SHORT EXERCISE:
Of the material below, the lines to be retyped are those from the line containing "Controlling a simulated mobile" through the line containing "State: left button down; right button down", inclusive; reproduce them exactly.

───── DATA EXTRACT ─────

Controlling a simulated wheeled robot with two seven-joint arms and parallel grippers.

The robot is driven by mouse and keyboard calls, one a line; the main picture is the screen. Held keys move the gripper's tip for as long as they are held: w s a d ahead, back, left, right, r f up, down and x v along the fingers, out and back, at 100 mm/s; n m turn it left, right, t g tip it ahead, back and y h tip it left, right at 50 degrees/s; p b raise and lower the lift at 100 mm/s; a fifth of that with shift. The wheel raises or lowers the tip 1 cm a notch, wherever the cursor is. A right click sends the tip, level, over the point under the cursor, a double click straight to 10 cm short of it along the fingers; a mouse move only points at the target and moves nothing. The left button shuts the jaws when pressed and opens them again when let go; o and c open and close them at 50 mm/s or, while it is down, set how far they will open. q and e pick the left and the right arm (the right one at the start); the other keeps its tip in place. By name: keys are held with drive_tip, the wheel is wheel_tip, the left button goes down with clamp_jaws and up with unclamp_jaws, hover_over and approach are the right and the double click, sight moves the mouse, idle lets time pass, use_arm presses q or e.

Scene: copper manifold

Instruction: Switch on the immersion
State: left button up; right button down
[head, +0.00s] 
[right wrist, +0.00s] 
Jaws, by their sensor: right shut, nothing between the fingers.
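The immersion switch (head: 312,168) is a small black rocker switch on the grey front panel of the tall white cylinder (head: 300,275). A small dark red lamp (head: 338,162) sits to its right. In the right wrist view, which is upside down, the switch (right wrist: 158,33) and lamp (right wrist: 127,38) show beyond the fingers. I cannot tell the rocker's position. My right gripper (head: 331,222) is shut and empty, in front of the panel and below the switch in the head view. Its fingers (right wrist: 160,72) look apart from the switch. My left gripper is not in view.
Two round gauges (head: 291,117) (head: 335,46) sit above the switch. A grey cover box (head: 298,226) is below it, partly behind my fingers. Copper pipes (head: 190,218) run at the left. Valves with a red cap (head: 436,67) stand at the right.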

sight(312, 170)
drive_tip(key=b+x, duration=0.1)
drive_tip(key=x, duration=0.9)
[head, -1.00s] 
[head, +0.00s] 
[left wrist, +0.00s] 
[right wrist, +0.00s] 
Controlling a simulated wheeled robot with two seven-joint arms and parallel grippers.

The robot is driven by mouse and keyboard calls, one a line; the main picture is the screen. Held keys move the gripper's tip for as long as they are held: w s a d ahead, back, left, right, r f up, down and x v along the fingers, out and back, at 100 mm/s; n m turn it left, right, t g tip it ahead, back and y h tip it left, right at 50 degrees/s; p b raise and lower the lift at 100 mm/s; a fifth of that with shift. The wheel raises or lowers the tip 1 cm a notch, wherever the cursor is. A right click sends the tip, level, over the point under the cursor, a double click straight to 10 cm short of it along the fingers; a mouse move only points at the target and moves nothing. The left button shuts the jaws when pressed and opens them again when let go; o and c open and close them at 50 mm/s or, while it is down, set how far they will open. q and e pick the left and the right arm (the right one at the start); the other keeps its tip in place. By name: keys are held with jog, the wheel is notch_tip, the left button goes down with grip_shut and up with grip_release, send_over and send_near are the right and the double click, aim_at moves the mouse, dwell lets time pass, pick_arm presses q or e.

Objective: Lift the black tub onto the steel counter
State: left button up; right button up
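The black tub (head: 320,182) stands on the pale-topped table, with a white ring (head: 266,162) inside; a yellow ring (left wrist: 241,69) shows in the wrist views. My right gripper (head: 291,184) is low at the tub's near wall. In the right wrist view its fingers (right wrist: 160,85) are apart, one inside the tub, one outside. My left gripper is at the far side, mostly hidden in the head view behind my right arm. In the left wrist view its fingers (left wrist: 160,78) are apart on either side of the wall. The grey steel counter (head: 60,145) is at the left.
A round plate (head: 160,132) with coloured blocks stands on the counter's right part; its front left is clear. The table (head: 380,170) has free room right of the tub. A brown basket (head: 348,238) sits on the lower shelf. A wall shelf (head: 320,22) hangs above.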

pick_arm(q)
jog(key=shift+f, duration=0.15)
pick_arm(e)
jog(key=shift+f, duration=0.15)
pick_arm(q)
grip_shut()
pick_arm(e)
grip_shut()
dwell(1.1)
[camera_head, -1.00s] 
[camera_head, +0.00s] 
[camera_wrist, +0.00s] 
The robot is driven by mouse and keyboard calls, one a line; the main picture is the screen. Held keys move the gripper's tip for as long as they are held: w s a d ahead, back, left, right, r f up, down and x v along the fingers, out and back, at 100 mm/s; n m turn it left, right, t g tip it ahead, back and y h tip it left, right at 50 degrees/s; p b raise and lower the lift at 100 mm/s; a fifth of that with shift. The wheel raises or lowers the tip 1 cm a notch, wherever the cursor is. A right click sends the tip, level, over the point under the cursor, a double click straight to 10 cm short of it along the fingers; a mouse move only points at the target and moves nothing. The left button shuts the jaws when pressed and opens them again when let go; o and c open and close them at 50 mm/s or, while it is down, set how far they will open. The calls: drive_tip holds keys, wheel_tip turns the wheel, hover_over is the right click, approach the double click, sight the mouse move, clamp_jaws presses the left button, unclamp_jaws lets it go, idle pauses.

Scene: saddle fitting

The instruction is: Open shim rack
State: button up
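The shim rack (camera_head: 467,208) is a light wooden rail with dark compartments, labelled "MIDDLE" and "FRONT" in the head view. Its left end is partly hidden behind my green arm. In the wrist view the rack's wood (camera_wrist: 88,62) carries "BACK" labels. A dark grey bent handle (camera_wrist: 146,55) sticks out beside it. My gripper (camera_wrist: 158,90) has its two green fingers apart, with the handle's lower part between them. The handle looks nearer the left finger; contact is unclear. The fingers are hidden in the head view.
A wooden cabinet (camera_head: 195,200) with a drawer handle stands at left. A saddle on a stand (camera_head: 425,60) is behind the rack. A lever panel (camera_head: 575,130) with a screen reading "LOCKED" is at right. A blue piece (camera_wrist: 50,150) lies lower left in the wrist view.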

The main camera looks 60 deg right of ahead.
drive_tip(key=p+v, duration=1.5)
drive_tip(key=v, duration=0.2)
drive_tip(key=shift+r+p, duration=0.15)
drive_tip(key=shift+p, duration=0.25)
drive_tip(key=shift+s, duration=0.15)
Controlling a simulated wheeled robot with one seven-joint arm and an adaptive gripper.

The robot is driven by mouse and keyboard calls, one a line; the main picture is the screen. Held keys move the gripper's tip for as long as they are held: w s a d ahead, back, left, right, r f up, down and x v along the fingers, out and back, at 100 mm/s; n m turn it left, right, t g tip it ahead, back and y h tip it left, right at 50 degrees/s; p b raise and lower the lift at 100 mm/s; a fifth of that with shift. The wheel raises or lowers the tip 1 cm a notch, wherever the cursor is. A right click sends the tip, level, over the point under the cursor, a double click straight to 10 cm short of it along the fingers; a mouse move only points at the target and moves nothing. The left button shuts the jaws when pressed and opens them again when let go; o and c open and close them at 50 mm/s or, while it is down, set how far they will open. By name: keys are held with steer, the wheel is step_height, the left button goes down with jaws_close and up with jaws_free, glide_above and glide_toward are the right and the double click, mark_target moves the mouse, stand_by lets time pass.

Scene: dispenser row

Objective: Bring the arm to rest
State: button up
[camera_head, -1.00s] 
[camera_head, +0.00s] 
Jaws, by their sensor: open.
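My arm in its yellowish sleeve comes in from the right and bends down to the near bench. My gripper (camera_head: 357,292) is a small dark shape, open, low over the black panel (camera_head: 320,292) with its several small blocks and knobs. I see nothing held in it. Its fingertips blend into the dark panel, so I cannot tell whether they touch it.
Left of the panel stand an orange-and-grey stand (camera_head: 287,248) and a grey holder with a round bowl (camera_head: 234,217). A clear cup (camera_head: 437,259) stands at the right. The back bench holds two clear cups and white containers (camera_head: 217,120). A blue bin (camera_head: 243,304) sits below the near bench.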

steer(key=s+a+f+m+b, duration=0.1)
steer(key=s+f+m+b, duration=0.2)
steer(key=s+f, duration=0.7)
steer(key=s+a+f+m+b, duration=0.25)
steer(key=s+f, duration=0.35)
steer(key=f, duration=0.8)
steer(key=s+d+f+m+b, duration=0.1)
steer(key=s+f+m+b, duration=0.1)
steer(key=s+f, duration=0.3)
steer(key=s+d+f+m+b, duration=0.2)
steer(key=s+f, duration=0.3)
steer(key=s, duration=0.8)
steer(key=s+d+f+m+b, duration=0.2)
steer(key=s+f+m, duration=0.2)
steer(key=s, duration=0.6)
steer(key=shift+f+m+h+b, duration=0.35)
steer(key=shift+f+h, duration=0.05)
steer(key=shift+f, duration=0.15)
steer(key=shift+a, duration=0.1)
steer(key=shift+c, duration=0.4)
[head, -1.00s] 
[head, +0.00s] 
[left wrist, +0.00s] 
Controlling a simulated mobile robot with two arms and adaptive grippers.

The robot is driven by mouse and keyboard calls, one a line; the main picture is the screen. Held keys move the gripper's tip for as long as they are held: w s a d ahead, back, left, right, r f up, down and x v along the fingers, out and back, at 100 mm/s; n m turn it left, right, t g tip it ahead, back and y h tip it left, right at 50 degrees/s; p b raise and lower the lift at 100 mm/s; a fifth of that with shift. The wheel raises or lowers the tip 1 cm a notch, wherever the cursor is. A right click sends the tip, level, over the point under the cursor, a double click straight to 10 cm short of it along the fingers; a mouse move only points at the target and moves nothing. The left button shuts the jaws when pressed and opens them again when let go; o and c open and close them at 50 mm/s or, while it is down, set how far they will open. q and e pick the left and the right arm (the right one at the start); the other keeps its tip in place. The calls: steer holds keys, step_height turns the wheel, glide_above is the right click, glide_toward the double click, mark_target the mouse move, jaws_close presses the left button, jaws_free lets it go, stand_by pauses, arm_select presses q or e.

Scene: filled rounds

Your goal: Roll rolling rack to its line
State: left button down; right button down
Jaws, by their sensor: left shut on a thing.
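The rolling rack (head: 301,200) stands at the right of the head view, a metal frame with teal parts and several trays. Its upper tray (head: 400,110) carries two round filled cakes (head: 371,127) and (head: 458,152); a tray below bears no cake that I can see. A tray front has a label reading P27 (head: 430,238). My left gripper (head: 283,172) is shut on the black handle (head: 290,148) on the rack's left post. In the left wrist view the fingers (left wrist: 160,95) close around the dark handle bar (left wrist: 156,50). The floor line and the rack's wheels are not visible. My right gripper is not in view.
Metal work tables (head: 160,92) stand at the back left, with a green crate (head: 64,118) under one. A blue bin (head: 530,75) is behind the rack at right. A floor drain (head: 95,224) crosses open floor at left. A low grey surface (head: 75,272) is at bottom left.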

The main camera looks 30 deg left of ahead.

─────

EXERCISE RESPONSE:
Controlling a simulated mobile robot with two arms and adaptive grippers.

The robot is driven by mouse and keyboard calls, one a line; the main picture is the screen. Held keys move the gripper's tip for as long as they are held: w s a d ahead, back, left, right, r f up, down and x v along the fingers, out and back, at 100 mm/s; n m turn it left, right, t g tip it ahead, back and y h tip it left, right at 50 degrees/s; p b raise and lower the lift at 100 mm/s; a fifth of that with shift. The wheel raises or lowers the tip 1 cm a notch, wherever the cursor is. A right click sends the tip, level, over the point under the cursor, a double click straight to 10 cm short of it along the fingers; a mouse move only points at the target and moves nothing. The left button shuts the jaws when pressed and opens them again when let go; o and c open and close them at 50 mm/s or, while it is down, set how far they will open. q and e pick the left and the right arm (the right one at the start); the other keeps its tip in place. The calls: steer holds keys, step_height turns the wheel, glide_above is the right click, glide_toward the double click, mark_target the mouse move, jaws_close presses the left button, jaws_free lets it go, stand_by pauses, arm_select presses q or e.

Scene: filled rounds

Your goal: Roll rolling rack to its line
State: left button down; right button down

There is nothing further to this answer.